#### [AIM]
From the listing below, pick out each line with the word "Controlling".

#### [RECORDS FOR THE TASK]
--------------------

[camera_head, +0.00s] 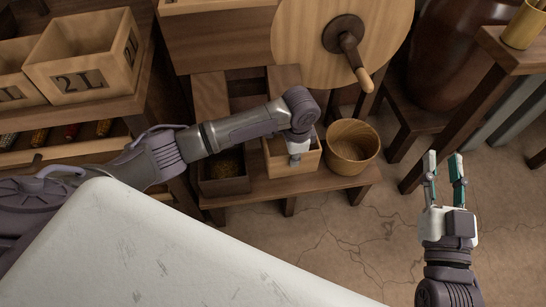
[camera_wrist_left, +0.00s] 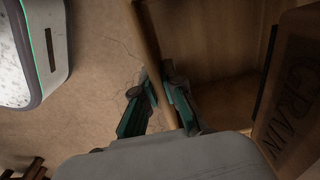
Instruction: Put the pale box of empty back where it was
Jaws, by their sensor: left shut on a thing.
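The pale wooden box (camera_head: 312,162) is at the low bench, between a dark box and a round wooden tub. My left gripper (camera_head: 297,158) reaches down onto it from above and is shut on its wall. In the left wrist view the fingers (camera_wrist_left: 160,108) straddle the wall of the box (camera_wrist_left: 150,45), and the part of its inside that shows is bare. My arm hides part of the box in the head view. I cannot tell whether its bottom touches the bench. My right gripper (camera_head: 444,172) is open and empty over the floor at the right.
The dark box (camera_head: 224,186) with grain-like contents is close on the left, the tub (camera_head: 352,146) close on the right, on the low bench (camera_head: 330,182). A cranked wheel (camera_head: 300,40) stands behind. A panel lettered GRAIN (camera_wrist_left: 292,100) shows in the wrist view. Floor at front right is clear.

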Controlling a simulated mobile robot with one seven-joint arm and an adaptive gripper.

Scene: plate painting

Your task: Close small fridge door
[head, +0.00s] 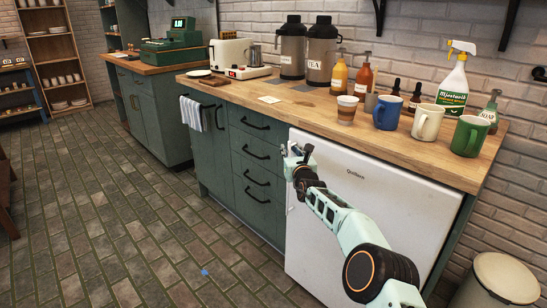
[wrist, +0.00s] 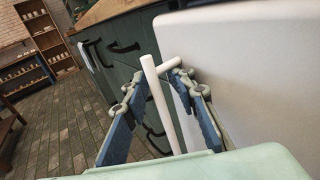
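The small fridge (head: 365,215) is white and stands under the wooden counter at the right in the head view. Its door (wrist: 245,70) fills the right side of the wrist view. The door looks near flush with the cabinets; I cannot tell whether a small gap is left. A thin white bar handle (wrist: 160,105) stands on the door's left side. My gripper (head: 297,152) is at the door's upper left edge. In the wrist view, my gripper (wrist: 157,84) is open, with its blue-padded fingers on either side of the handle, apart from it. My arm hides part of the door.
Green drawers (head: 257,155) adjoin the fridge on the left. Mugs, bottles and two flasks (head: 322,50) stand on the counter (head: 240,92) above. A bin (head: 500,280) stands at the lower right. The tiled floor (head: 110,210) at the left is mostly clear.

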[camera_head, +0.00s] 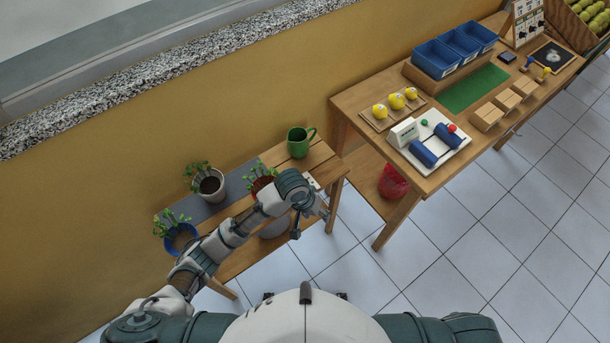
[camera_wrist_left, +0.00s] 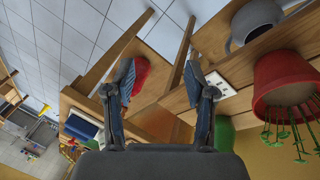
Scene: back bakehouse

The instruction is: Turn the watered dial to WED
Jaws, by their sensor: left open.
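A small white plate (camera_head: 311,181) sits at the right end of the low wooden bench, partly hidden by my left arm. It also shows in the left wrist view (camera_wrist_left: 222,86) with small dark marks. It may carry the watered dial, but no day lettering is readable. My left gripper (camera_head: 311,222) is open and empty, hanging by the bench's front right edge. In the wrist view its two fingers (camera_wrist_left: 158,72) stand apart, with the white plate just right of the right finger and not between them. My right gripper is not in view.
On the bench stand a green mug (camera_head: 298,143), a red plant pot (camera_wrist_left: 285,80), a white pot (camera_head: 210,186), a blue pot (camera_head: 181,238) and a grey watering can (camera_wrist_left: 255,20). A taller table (camera_head: 360,105) stands to the right, with a red bag (camera_head: 392,182) below.

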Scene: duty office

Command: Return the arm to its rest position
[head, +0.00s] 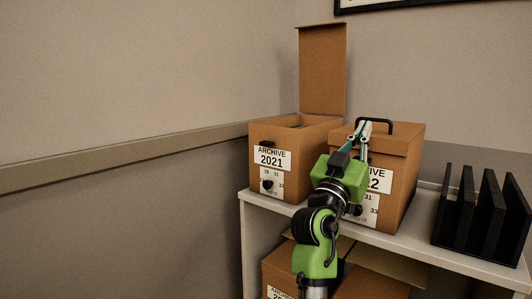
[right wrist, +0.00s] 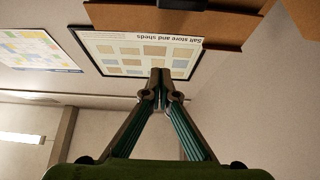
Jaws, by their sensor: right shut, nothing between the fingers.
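My right gripper (head: 362,130) is on the green and black arm that rises from the bottom of the head view. It is in front of the closed archive box (head: 405,165), covering part of its label, with the fingertips near the black lid handle (head: 376,122). The right wrist view shows the fingers (right wrist: 161,75) shut together with nothing between them. Whether they touch the box cannot be told. The ARCHIVE 2021 box (head: 311,160) stands to the left with its lid (head: 322,70) raised upright. My left gripper is not in view.
Both boxes stand on a pale shelf (head: 420,240). A black upright rack (head: 482,222) is at its right end. More cardboard boxes (head: 277,268) sit below. A wall rail (head: 120,165) runs along the left. The right wrist view shows a framed poster (right wrist: 130,55).

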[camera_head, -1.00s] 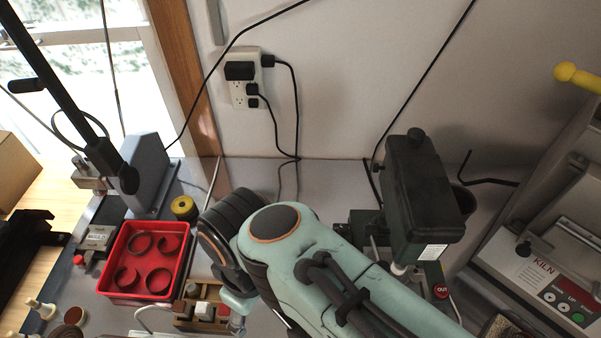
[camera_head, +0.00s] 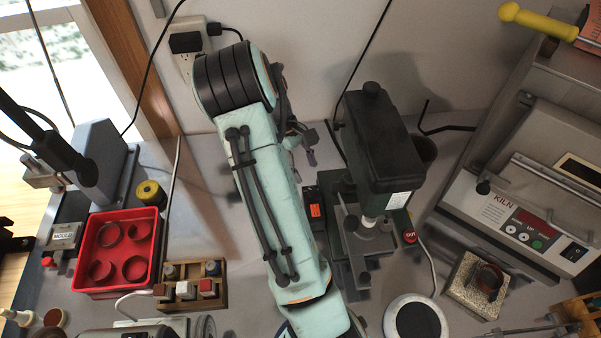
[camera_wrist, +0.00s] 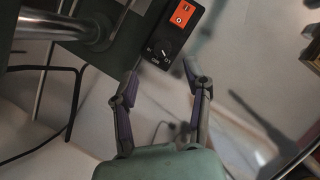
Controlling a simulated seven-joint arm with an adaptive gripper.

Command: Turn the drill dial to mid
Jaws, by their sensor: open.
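The drill press (camera_head: 380,150) stands right of centre in the head view, dark green. A black control box (camera_head: 314,209) with an orange panel is at its left side. In the wrist view the box (camera_wrist: 186,30) shows its orange panel at top and a round black dial (camera_wrist: 163,50) with white marks below; the lettering is too small to read. My gripper (camera_wrist: 161,71) is open and empty, its fingertips spread to either side of the dial's end of the box. I cannot tell whether they touch it. In the head view my gripper (camera_head: 309,146) is just behind the box, partly hidden by my arm.
A red tray (camera_head: 157,256) with several rings and a wooden rack (camera_head: 222,282) are at left. A kiln (camera_head: 530,215) stands at right. A round black-topped plate (camera_head: 448,318) lies in front of the drill press. A wall outlet with cables is behind.

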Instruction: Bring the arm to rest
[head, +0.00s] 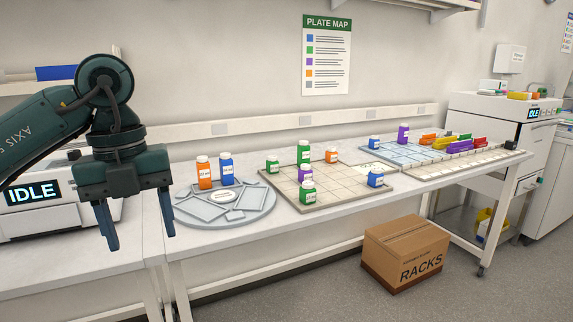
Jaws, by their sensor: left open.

--------------------

#### [TASK RESULT]
Controlling a simulated mobile robot with one seven-joint arm and an adaptive gripper.
Controlling a simulated seven-joint arm with an adaptive gripper.

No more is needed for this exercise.